◆ **What you will do**
Return only the lines between the line holding "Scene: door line" and the line holding "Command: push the", the two boundary lines included, exactly as they appear.
====== Listed entries ======
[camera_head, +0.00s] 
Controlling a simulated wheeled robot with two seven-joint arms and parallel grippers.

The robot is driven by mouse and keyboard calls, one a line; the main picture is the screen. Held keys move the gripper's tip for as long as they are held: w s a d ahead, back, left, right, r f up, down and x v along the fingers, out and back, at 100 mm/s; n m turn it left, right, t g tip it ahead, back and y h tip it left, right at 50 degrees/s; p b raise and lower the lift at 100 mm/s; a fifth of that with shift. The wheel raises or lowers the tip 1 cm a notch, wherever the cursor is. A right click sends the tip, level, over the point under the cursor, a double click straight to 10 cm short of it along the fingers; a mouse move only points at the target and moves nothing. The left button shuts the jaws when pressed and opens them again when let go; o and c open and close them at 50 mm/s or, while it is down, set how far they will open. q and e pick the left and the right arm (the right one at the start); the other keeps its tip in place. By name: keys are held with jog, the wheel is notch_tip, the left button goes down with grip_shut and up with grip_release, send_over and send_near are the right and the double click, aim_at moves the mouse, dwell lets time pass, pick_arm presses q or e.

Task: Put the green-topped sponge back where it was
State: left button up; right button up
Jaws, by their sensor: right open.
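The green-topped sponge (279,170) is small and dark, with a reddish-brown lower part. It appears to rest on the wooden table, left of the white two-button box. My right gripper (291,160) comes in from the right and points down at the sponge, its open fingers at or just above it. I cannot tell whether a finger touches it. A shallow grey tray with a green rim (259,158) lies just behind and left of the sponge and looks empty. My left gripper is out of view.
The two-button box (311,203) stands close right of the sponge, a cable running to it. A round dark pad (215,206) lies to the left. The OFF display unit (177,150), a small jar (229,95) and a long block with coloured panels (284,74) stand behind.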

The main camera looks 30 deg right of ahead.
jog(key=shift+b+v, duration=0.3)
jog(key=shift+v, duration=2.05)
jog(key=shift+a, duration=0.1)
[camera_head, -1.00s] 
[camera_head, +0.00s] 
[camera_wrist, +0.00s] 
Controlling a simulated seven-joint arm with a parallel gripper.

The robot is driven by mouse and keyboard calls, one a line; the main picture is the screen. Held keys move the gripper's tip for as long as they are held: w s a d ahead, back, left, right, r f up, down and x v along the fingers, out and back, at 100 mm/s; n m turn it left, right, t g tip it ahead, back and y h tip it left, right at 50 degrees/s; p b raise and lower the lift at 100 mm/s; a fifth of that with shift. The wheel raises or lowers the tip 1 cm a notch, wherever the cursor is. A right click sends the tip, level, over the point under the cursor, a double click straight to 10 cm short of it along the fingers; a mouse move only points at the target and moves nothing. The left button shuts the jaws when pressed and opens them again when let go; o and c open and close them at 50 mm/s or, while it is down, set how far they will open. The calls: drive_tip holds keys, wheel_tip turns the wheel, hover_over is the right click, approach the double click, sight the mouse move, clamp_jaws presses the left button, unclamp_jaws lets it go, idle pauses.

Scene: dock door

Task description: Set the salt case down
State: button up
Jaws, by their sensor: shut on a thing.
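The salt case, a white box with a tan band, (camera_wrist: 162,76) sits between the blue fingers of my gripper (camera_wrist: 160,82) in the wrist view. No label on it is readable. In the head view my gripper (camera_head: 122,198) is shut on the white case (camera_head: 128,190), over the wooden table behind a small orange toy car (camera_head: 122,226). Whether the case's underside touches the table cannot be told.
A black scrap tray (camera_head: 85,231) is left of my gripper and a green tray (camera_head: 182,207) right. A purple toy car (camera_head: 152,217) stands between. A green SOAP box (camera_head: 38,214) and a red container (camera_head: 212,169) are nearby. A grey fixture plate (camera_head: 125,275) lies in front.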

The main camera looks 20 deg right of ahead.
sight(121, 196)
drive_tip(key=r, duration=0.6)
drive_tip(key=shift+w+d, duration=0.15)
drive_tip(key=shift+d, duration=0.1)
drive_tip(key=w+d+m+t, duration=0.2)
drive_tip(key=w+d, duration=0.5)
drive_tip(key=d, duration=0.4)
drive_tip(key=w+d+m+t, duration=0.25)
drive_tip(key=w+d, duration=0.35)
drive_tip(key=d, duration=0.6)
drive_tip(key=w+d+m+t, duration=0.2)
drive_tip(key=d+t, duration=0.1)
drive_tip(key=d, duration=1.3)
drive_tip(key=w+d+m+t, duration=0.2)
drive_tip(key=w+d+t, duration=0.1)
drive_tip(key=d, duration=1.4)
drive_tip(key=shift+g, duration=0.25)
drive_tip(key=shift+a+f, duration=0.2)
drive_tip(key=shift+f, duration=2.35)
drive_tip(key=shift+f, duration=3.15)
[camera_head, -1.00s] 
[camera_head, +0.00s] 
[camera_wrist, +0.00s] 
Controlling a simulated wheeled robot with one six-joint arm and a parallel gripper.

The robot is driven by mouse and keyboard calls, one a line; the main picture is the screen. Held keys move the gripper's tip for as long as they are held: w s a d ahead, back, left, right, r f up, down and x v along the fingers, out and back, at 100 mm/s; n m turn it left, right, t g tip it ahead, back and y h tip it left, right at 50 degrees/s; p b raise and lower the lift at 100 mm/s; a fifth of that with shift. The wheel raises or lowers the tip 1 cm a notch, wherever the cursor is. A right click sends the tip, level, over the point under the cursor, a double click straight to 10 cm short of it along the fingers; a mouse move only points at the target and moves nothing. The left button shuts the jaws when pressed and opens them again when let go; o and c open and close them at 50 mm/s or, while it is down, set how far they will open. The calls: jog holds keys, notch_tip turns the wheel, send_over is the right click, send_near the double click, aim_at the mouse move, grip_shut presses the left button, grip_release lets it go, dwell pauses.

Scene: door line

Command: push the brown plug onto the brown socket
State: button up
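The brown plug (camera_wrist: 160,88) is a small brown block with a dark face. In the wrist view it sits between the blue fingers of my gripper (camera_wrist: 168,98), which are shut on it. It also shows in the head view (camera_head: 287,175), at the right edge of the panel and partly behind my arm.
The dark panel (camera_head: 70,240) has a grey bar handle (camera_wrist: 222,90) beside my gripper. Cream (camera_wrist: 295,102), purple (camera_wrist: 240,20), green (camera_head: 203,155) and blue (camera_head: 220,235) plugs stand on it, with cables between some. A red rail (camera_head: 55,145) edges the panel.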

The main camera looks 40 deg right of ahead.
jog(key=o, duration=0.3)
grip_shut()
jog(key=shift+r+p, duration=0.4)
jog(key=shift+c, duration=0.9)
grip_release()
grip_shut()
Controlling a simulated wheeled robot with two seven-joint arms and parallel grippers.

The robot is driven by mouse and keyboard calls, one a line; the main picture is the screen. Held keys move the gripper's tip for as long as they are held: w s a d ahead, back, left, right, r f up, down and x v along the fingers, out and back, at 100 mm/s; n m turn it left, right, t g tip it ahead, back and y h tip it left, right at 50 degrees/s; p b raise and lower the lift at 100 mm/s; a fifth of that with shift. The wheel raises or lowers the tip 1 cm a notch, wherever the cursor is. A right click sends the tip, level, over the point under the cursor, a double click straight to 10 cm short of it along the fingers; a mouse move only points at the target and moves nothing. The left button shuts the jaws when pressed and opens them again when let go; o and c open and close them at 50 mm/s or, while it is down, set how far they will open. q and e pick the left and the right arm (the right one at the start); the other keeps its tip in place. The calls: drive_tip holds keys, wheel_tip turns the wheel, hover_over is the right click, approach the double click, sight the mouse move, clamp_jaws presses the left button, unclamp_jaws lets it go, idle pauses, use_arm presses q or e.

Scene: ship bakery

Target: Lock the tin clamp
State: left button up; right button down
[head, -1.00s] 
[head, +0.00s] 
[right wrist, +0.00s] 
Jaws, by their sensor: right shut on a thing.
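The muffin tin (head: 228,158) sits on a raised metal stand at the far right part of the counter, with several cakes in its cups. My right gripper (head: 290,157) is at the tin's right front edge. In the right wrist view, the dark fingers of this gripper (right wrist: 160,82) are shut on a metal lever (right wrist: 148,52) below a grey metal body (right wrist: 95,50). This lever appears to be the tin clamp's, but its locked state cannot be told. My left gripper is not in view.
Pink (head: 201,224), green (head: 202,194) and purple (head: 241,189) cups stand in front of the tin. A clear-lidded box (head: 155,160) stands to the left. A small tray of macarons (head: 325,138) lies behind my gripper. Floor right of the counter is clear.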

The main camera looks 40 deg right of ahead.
======
◆ **Task output**
Scene: door line

Command: push the brown plug onto the brown socket

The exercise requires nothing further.